*What to do:* Locate the string "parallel" throughout the material and copy every line in which it occurs.

*Task inputs:*
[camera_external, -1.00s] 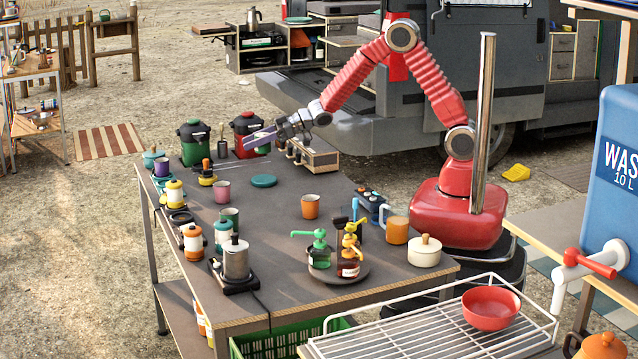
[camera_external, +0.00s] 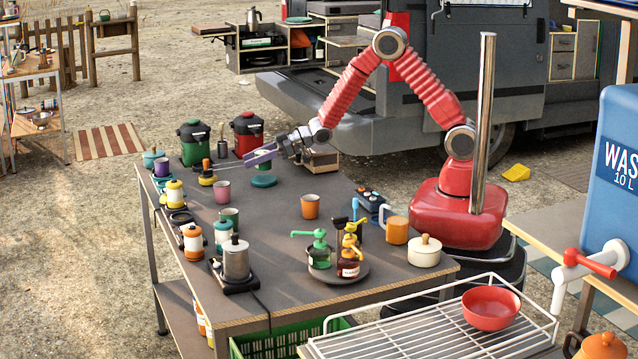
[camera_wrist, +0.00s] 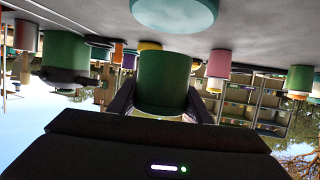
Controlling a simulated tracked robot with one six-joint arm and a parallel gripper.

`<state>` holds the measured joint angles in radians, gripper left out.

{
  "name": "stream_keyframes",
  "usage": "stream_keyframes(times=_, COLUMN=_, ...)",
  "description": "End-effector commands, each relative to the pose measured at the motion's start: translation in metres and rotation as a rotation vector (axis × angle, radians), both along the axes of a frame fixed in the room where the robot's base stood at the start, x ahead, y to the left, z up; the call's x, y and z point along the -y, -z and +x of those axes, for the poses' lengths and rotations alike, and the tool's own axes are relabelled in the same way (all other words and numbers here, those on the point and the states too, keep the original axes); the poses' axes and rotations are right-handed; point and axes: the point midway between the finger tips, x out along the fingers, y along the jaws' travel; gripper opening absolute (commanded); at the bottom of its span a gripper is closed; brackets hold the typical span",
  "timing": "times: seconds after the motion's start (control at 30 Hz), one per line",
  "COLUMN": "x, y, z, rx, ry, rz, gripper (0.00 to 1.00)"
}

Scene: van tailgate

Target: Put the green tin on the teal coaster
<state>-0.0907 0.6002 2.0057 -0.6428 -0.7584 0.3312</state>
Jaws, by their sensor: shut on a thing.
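The green tin (camera_wrist: 163,80) stands between my gripper's two fingers in the wrist view, which shows the scene upside down. My gripper (camera_external: 262,156) is shut on it. In the outside view only a little of the tin's green side (camera_external: 262,167) shows below the purple finger; the rest is hidden. The teal coaster (camera_external: 264,182) lies flat on the table just below the gripper. It also shows at the top edge of the wrist view (camera_wrist: 175,12), with a gap between it and the tin.
A red-and-black pot (camera_external: 247,132) and a green-and-black pot (camera_external: 193,142) stand behind. The table (camera_external: 270,225) is clear in front of the coaster.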

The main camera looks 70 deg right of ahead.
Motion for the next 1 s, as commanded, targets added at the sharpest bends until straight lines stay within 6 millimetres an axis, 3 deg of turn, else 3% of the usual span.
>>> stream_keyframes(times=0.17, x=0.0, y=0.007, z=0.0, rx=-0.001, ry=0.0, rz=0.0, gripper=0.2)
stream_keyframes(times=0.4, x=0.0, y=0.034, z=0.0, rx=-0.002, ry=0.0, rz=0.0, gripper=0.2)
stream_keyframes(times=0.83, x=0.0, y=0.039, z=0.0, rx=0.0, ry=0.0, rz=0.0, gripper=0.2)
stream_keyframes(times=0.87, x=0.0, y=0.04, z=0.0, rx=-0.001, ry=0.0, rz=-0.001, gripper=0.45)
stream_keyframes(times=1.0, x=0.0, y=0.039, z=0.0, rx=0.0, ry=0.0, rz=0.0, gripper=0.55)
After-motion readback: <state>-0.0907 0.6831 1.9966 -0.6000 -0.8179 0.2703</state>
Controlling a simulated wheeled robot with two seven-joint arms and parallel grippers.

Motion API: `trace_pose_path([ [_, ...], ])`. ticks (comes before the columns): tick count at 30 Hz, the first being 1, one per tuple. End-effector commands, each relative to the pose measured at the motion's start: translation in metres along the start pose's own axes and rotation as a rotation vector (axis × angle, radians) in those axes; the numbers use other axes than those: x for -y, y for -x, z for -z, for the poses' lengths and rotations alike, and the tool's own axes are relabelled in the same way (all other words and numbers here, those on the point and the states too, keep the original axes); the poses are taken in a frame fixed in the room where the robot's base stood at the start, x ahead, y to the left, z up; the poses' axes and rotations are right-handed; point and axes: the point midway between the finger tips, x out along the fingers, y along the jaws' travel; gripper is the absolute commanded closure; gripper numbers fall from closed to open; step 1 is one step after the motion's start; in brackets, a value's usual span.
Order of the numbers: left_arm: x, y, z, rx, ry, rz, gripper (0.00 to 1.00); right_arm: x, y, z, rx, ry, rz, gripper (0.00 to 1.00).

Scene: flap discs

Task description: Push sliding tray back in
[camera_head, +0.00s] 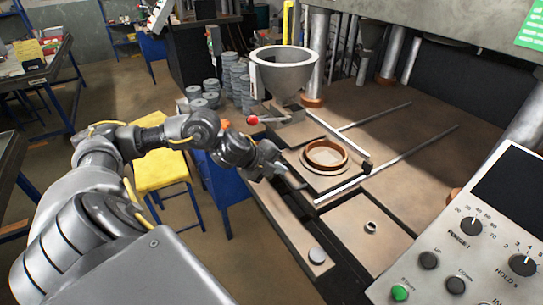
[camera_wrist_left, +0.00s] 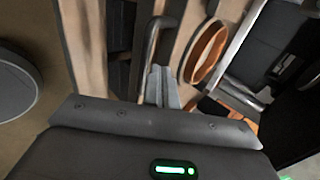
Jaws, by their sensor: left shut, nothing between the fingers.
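The sliding tray (camera_head: 343,179) is a flat tan plate on the press table, carrying a copper-coloured ring (camera_head: 326,155). The ring also shows in the left wrist view (camera_wrist_left: 207,52). My left gripper (camera_head: 297,184) is shut and empty at the tray's near left edge. In the left wrist view its closed fingers (camera_wrist_left: 162,86) lie close to a bent metal bar (camera_wrist_left: 153,45), left of the ring. I cannot tell whether the fingers touch the bar or the tray. My right gripper is not in view.
Two metal rails (camera_head: 412,152) run toward the back of the press table. A funnel hopper (camera_head: 283,74) and a red-knobbed lever (camera_head: 253,119) stand behind the tray. A control panel (camera_head: 480,235) fills the lower right. A yellow-topped stool (camera_head: 161,171) stands at left.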

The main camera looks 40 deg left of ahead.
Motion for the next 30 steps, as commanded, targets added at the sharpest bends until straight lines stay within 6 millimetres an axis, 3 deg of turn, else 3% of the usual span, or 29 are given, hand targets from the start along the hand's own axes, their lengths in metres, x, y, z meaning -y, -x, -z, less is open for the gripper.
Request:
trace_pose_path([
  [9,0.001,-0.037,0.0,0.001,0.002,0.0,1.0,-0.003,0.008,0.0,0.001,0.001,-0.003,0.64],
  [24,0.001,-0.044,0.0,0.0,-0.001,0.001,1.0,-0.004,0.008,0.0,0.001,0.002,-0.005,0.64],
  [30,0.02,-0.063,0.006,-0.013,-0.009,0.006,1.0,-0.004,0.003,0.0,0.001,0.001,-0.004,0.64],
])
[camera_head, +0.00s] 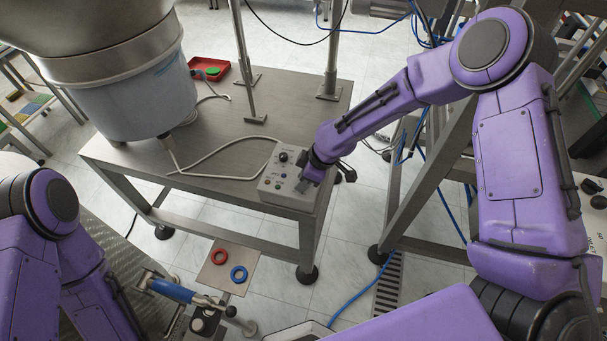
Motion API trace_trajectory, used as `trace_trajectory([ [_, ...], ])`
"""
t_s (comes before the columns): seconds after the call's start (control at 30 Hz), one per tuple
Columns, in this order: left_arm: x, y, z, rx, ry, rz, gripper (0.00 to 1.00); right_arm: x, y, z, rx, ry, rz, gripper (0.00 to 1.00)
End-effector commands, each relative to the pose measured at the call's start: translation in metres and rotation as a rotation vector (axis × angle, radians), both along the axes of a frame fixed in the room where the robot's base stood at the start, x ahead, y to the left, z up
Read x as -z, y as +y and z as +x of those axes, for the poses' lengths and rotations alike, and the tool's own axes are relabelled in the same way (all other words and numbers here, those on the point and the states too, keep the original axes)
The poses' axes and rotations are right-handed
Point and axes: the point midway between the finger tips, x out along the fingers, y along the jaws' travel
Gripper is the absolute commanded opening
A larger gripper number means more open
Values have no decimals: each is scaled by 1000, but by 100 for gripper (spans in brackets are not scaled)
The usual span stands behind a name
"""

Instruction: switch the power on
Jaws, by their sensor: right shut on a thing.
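A grey control box (272,188) with knobs and small buttons on its top sits at the front right corner of the metal table. A black knob (283,157) shows near its back edge. My right gripper (304,185) reaches down onto the right part of the box top. It is shut on a small part there, likely a switch, which the fingers hide. I cannot tell the switch's position. My left arm (40,220) shows at the lower left, but its gripper is out of view.
A large metal bowl feeder (130,95) stands on the left of the table (225,125). A pale cable runs from it to the box. A red tray (209,69) lies at the back. Red (219,257) and blue (239,274) rings lie on a plate below the table's front.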

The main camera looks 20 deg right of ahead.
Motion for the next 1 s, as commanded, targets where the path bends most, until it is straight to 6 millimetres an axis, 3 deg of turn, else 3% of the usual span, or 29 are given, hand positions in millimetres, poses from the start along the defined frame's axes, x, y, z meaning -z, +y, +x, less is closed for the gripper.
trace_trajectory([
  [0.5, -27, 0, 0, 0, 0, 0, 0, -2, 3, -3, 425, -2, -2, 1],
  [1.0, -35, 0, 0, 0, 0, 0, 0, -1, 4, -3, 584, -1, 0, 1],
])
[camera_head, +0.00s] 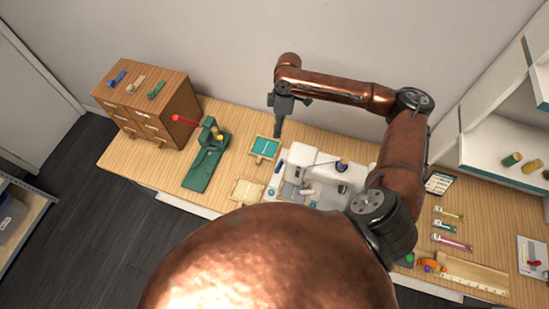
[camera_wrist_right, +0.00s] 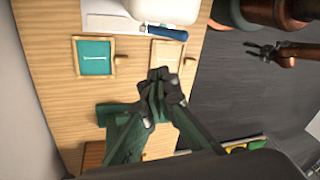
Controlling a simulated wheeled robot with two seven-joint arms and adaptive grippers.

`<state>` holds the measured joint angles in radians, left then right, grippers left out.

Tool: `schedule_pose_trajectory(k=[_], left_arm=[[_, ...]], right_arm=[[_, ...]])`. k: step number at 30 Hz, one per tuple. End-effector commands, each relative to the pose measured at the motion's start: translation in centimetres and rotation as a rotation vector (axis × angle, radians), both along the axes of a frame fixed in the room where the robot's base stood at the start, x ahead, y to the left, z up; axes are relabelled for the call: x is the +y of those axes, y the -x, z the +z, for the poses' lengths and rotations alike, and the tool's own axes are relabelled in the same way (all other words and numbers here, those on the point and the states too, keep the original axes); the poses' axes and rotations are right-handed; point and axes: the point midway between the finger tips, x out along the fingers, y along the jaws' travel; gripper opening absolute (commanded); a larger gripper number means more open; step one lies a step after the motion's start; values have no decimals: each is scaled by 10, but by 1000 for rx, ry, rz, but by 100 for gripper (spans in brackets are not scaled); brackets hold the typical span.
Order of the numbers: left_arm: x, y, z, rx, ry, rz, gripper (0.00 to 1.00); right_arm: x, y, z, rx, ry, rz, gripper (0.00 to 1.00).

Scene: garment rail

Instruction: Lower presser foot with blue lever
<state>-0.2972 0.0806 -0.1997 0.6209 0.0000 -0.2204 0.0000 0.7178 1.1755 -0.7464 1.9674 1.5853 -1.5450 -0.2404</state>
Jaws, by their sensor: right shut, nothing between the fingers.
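A white sewing machine (camera_head: 318,172) stands on the wooden table, partly hidden by my arm and body in the head view. Its white body also shows at the top of the right wrist view (camera_wrist_right: 175,10). A blue lever (camera_wrist_right: 166,32) sticks out at its edge in that view. A small blue part (camera_head: 270,193) shows at the machine's left end in the head view. The presser foot cannot be made out. My right gripper (camera_head: 278,131) is shut and empty, left of and apart from the machine. My left gripper (camera_wrist_right: 263,50) is in the wrist view, far from the lever, too small to judge.
A teal-lined tray (camera_head: 264,147) and a pale tray (camera_head: 246,191) lie left of the machine. A green press with a red handle (camera_head: 207,164) and a wooden drawer box (camera_head: 150,101) stand farther left. A ruler (camera_head: 474,274) and several small tools lie at the right.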

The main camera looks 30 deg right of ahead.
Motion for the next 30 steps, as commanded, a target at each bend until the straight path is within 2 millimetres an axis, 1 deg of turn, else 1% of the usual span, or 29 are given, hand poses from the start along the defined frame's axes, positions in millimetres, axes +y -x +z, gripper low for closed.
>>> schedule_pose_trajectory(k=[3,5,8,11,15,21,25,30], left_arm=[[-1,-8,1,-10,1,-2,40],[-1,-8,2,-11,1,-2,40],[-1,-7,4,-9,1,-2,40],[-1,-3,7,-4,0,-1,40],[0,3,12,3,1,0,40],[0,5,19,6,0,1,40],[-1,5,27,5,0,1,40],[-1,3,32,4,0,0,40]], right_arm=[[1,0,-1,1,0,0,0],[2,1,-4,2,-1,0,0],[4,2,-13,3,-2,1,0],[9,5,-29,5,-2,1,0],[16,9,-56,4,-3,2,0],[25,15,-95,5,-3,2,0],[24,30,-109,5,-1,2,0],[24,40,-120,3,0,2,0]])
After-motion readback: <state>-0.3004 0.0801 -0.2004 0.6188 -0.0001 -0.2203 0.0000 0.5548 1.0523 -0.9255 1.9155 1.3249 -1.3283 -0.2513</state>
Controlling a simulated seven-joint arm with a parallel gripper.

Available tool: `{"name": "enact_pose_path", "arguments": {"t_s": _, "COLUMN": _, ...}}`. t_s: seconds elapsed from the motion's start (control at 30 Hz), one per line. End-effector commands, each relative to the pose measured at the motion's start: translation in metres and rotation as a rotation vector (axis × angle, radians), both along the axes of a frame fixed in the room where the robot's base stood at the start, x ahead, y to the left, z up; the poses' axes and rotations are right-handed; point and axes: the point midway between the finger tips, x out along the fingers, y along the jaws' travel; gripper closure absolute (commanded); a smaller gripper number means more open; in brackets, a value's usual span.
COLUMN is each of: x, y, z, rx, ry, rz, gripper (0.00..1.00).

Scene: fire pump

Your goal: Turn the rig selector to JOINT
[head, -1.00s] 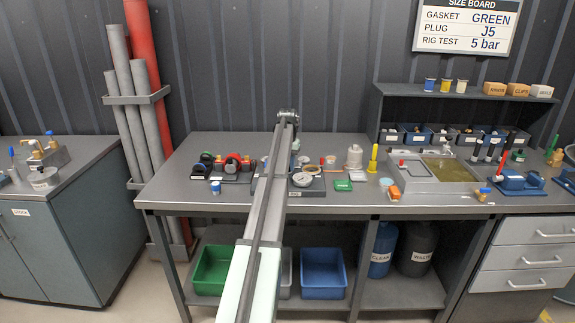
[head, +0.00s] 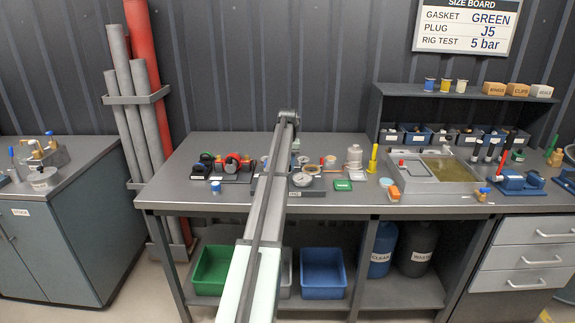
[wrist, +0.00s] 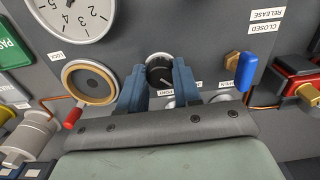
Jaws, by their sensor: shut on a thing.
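The rig selector is a round black knob (wrist: 159,72) with a light pointer line on the rig's grey panel (wrist: 203,28), in the middle of the wrist view. My gripper (wrist: 158,80) is shut on the knob, with one blue finger on each side of it. The labels under the knob are partly covered by my fingers, so I cannot read which position the pointer is at. In the head view my arm hides the knob and most of the rig.
Beside the knob are a brass-ringed port (wrist: 90,82) with a red lever, a blue-handled valve (wrist: 246,70) and a pressure gauge (wrist: 72,12). The gauge also shows in the head view (head: 302,179). A green PASS block (wrist: 12,50) is at the left edge.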

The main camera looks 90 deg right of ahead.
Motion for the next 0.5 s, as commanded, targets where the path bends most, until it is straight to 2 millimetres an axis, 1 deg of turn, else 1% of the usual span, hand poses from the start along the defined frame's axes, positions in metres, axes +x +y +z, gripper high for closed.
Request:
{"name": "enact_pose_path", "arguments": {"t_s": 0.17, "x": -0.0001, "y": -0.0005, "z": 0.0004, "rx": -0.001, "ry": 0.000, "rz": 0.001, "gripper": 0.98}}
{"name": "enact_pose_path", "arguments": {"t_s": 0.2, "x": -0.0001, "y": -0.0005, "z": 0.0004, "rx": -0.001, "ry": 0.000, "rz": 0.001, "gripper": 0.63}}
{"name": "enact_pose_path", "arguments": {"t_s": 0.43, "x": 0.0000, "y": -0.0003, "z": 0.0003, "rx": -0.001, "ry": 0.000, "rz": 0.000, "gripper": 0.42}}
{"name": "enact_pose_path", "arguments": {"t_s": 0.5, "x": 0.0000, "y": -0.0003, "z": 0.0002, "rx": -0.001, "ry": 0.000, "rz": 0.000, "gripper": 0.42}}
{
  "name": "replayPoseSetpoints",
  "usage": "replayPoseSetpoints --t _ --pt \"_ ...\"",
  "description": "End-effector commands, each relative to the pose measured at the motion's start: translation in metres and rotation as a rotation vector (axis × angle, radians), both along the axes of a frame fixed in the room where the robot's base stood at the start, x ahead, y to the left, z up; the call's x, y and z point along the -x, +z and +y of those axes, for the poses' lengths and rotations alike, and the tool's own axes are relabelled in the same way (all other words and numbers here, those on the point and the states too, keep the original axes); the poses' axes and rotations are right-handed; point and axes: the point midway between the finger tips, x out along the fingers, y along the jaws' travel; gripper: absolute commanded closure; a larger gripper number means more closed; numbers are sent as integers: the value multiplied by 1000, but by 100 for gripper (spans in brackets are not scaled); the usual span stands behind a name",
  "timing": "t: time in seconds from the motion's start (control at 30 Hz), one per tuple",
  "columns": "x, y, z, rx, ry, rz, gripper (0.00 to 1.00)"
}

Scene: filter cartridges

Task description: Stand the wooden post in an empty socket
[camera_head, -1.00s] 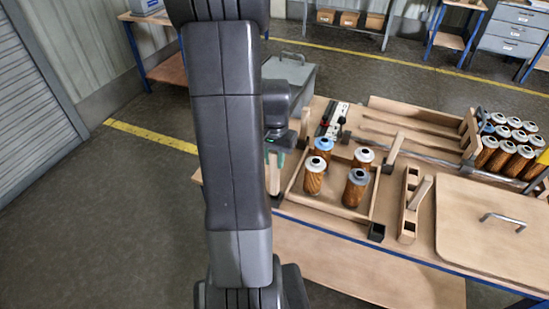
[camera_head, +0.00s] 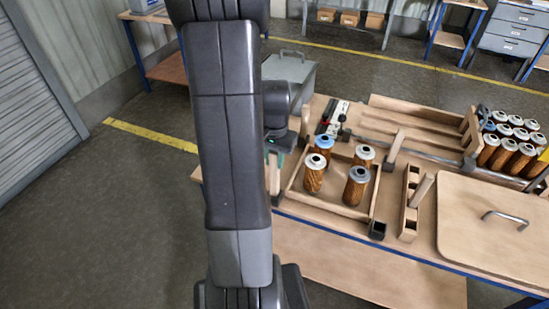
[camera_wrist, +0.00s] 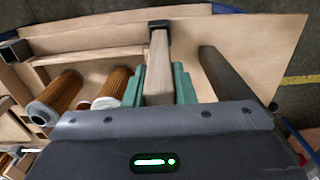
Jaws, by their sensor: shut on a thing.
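My gripper (camera_wrist: 158,85) has green fingers and is shut on the pale wooden post (camera_wrist: 160,62). In the head view the post (camera_head: 273,176) stands about upright at the left corner of the cartridge tray, partly behind my arm. Its lower end meets a black socket (camera_wrist: 158,25); I cannot tell how deep it sits. Another black socket (camera_head: 377,231) at the tray's front right corner looks empty. Other wooden posts stand at the tray's back left corner (camera_head: 305,128) and back right corner (camera_head: 395,147).
The shallow wooden tray (camera_head: 335,204) holds several cartridges, close beside the gripper. A wooden holder (camera_head: 408,228) with a slanted wooden piece (camera_head: 421,190) lies to its right. A lidded board with a handle (camera_head: 503,219) and a crowd of cartridges (camera_head: 510,150) are farther right.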

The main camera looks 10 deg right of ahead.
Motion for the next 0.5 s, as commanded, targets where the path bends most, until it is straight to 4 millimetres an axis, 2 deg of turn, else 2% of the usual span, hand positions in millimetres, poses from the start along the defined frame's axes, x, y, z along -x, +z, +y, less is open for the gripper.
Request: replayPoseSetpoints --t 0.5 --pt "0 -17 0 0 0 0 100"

*Exercise result:*
Controlling a simulated tracked robot with one six-joint arm and a parallel gripper.
Controlling a simulated wheeled robot with two seven-joint arms and parallel grippers.
Controlling a simulated seven-joint arm with a parallel gripper.

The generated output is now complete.